A cassação do ex-ministro José Dirceu é um marco histórico na política brasileira e simboliza a derrocada do PT, partido que ajudou a fundar e do qual foi o maior organizador dos últimos anos. O agora ex-deputado foi eleito com mais de 500 mil votos em São Paulo na onda da vitória de Lula para presidente da República, que ajudou a tornar realidade. Identificado como o principal responsável pela organização de um esquema de corrupção que fez inchar a base partidária do governo na Câmara à custa de distribuição de cargos e de dinheiro, o deputado José Dirceu tentou durante quatro meses evitar a cassação, que se consumou ontem como uma resposta da Câmara aos anseios da opinião pública, que via na sua eventual absolvição o sinal mais alarmante de um grande acordo para evitar a punição do principal líder político do PT.

O acirramento dos ânimos políticos está levando a que cresça no PSDB a tese de que o candidato do partido deve ser o prefeito paulistano José Serra, que teria o perfil mais apropriado para uma disputa que se prenuncia virulenta.
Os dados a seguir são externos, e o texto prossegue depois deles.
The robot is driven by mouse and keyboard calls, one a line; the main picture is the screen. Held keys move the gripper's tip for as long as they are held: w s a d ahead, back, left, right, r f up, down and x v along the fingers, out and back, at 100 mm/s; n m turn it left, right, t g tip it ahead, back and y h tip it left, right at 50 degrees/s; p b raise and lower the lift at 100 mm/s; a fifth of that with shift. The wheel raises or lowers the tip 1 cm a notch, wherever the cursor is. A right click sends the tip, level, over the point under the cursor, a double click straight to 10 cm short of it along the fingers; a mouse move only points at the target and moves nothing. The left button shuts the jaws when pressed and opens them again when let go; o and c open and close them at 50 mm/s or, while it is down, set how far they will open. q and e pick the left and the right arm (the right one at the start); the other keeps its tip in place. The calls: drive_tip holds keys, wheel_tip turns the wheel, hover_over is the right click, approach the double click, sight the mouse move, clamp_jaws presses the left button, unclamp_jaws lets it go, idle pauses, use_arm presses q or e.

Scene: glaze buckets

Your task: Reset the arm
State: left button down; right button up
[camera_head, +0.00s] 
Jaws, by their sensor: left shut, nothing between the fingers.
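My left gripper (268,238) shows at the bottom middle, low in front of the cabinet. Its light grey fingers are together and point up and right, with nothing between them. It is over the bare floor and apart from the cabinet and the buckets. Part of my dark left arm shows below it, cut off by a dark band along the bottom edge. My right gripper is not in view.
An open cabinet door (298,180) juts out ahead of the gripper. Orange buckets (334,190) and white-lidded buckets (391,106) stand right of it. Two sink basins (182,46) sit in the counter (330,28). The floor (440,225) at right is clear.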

A tese contrária, que estava sendo apoiada pelos aliados do governador de São Paulo, Geraldo Alckmin, propunha que a agressão ao PT não seria o melhor caminho para enfrentar a campanha de reeleição do presidente Lula.

O governador paulista seria um candidato mais leve, enquanto o prefeito José Serra, com seu modo aguerrido de fazer política, atrairia para a campanha a virulência dos adversários, e o PSDB perderia a chance de colocar-se em contraposição ao atual governo pela competência de gestão, e não pela agressividade.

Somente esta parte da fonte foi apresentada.